What the exercise asks. Reproduce exactly only the lines from the line that holds "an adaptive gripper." to the line that holds "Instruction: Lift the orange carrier", inclusive, in the listing below, and please leave out every picture.

▽

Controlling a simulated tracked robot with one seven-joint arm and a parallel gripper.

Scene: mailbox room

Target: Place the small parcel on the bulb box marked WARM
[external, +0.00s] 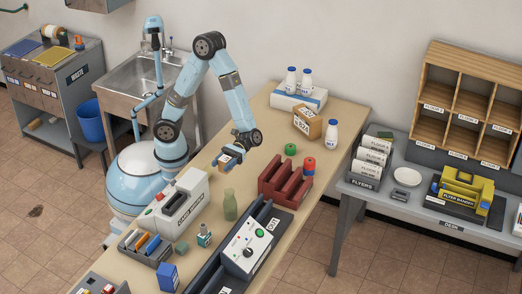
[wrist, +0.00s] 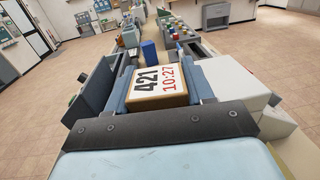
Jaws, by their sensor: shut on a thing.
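My gripper (external: 229,157) is shut on a small brown parcel and holds it above the long table, behind the green bottle. In the wrist view the parcel (wrist: 160,82) sits between the blue-grey fingers, its white label reading 421 and 10:27. I cannot read the word WARM on anything. A brown carton (external: 308,123) with a white label stands toward the far end of the table, its print too small to read. A blue box (external: 169,277) stands near the front edge; it also shows in the wrist view (wrist: 150,53).
Several white bottles stand at the far end, two on a white box (external: 298,97). Bare tabletop lies between my gripper and the carton.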

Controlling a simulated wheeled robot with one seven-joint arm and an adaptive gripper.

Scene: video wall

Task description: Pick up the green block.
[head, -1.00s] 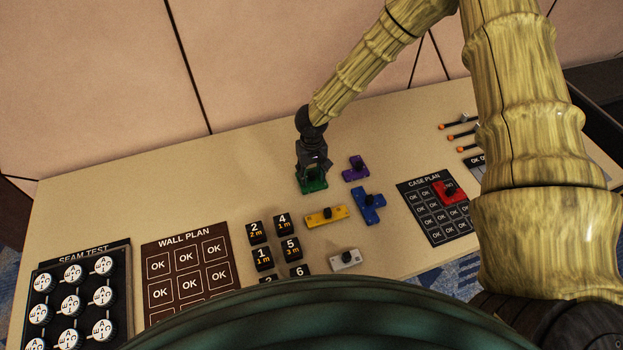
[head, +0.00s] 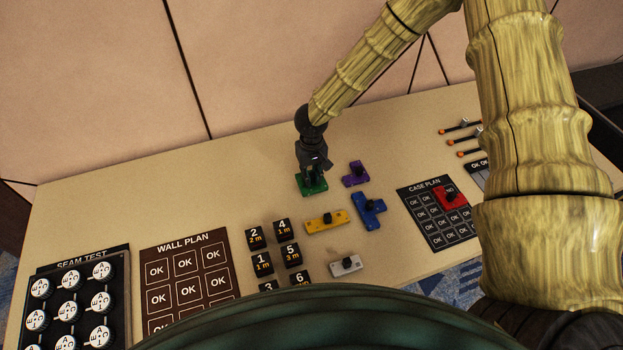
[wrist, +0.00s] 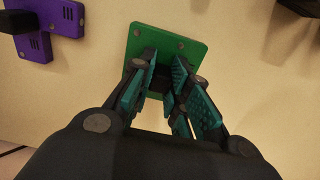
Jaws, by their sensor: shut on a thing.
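The green block (head: 312,184) is a flat plate near the back middle of the table in the head view. It also shows in the wrist view (wrist: 165,42), where a dark knob stands up from it between the fingers. My gripper (head: 312,170) is directly above the plate, pointing down. In the wrist view my gripper (wrist: 168,80) has its teal finger pads on either side of the knob, shut on it. The knob is mostly hidden by the fingers. I cannot tell whether the plate is clear of the table.
Close by on the table (head: 120,205) are a purple block (head: 355,173), a blue block (head: 367,212), a yellow block (head: 326,222) and a grey block (head: 346,265). A red block (head: 452,197) lies on the case plan board (head: 422,222). The table left of my gripper is bare.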

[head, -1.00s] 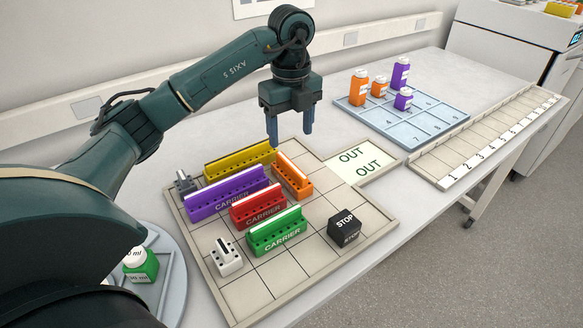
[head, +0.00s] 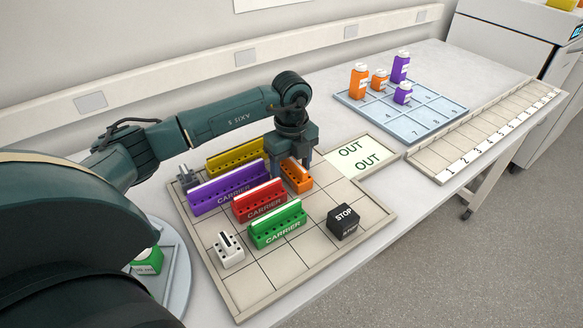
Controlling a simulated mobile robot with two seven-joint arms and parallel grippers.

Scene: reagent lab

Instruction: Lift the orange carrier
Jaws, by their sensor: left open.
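The orange carrier (head: 297,177) is a short block with a white top edge, standing on the beige gridded board (head: 246,297) near its back right side. My left gripper (head: 294,166) points down at the carrier, its open fingers low around or just beside the carrier's far end. The fingertips are partly hidden, so I cannot tell whether they touch it. My right gripper does not show.
Yellow (head: 235,157), purple (head: 227,190), red (head: 261,203) and green (head: 278,226) carriers stand close to the left and in front. A black STOP block (head: 343,222) stands at the right. Bottles stand on a blue tray (head: 422,127) behind. The OUT area (head: 358,156) is clear.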

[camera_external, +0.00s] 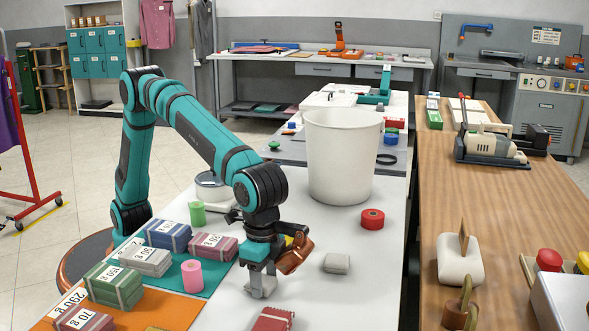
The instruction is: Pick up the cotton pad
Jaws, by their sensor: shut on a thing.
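My gripper (262,287) points down at the white tabletop, just right of the teal mat. It is shut on a small pale thing at table height, which I take to be the cotton pad; the fingers hide most of it, and its outline is hard to make out. I cannot tell whether it touches the table.
A brown item (295,256) is close right of my gripper. A grey block (336,263), a red roll (372,219) and a dark red bundle (273,319) lie nearby. Labelled bundles and a pink roll (192,273) are left. A white bin (342,160) stands behind.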

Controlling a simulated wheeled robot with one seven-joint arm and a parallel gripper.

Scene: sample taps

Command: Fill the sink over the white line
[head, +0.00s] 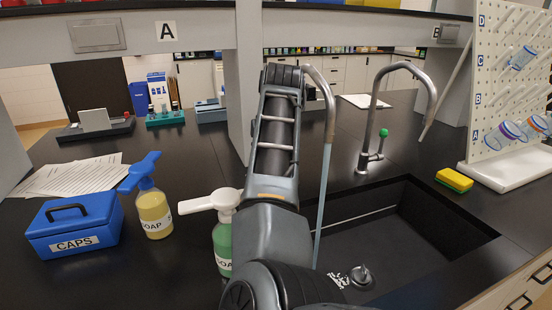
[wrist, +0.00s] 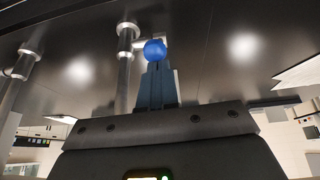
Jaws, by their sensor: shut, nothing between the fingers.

△

Answer to this task.
Controlling a simulated wheeled robot with one seven-joint arm and an adaptive gripper.

Scene: video wall

Task description: Pick up the green block.
[head, -1.00s] 
[head, +0.00s] 
[wrist, +0.00s] 
Jaws, by their sensor: shut on a thing.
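The green block (head: 312,184) is a flat plate near the back middle of the table in the head view. It also shows in the wrist view (wrist: 165,42), where a dark knob stands up from it between the fingers. My gripper (head: 312,170) is directly above the plate, pointing down. In the wrist view my gripper (wrist: 168,80) has its teal finger pads on either side of the knob, shut on it. The knob is mostly hidden by the fingers. I cannot tell whether the plate is clear of the table.
Close by on the table (head: 120,205) are a purple block (head: 355,173), a blue block (head: 367,212), a yellow block (head: 326,222) and a grey block (head: 346,265). A red block (head: 452,197) lies on the case plan board (head: 422,222). The table left of my gripper is bare.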

[head, -1.00s] 
[head, +0.00s] 
Controlling a simulated mobile robot with two seven-joint arms and parallel grippers.

Scene: reagent lab

Instruction: Lift the orange carrier

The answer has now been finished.